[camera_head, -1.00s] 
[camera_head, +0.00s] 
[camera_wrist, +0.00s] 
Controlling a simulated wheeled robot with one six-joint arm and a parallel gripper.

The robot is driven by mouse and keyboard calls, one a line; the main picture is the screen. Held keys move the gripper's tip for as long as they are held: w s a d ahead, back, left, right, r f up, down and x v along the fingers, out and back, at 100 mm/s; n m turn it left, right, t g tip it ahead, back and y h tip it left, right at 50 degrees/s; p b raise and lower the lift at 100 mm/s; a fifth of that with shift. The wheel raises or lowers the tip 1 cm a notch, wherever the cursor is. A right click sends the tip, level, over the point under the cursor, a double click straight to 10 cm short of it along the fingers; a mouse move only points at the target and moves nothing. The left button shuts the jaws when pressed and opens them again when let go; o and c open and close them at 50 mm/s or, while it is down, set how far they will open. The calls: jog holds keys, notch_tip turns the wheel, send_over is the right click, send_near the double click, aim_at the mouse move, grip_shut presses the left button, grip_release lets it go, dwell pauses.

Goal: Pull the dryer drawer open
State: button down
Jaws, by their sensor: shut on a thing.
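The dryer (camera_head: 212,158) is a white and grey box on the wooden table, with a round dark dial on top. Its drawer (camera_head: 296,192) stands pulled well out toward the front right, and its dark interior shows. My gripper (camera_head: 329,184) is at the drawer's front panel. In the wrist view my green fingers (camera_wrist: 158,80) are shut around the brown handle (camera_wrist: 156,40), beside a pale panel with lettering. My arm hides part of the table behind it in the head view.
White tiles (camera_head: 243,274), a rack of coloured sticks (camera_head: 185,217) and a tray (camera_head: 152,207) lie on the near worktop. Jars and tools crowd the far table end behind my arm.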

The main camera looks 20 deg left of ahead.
————
_Problem statement_
Go through the listing and copy all of it exactly.

_The response_
[camera_head, -1.00s] 
[camera_head, +0.00s] 
[camera_wrist, +0.00s] 
Controlling a simulated wheeled robot with one six-joint arm and a parallel gripper.

The robot is driven by mouse and keyboard calls, one a line; the main picture is the screen. Held keys move the gripper's tip for as long as they are held: w s a d ahead, back, left, right, r f up, down and x v along the fingers, out and back, at 100 mm/s; n m turn it left, right, t g tip it ahead, back and y h tip it left, right at 50 degrees/s; p b raise and lower the lift at 100 mm/s; a fifth of that with shift. The wheel raises or lowers the tip 1 cm a notch, wherever the cursor is. A right click sends the tip, level, over the point under the cursor, a double click straight to 10 cm short of it along the fingers; a mouse move only points at the target and moves nothing. The left button shuts the jaws when pressed and opens them again when let go; o and c open and close them at 50 mm/s or, while it is down, set how far they will open. The calls: jog holds keys, notch_tip turns the wheel, send_over is the right click, send_near the double click, aim_at the mouse move, grip_shut presses the left button, grip_release lets it go, dwell pauses.

Goal: Pull the dryer drawer open
State: button down
Jaws, by their sensor: shut on a thing.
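The dryer (camera_head: 212,158) is a white and grey box on the wooden table, with a round dark dial on top. Its drawer (camera_head: 296,192) stands pulled well out toward the front right, and its dark interior shows. My gripper (camera_head: 329,184) is at the drawer's front panel. In the wrist view my green fingers (camera_wrist: 158,80) are shut around the brown handle (camera_wrist: 156,40), beside a pale panel with lettering. My arm hides part of the table behind it in the head view.
White tiles (camera_head: 243,274), a rack of coloured sticks (camera_head: 185,217) and a tray (camera_head: 152,207) lie on the near worktop. Jars and tools crowd the far table end behind my arm.

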The main camera looks 20 deg left of ahead.

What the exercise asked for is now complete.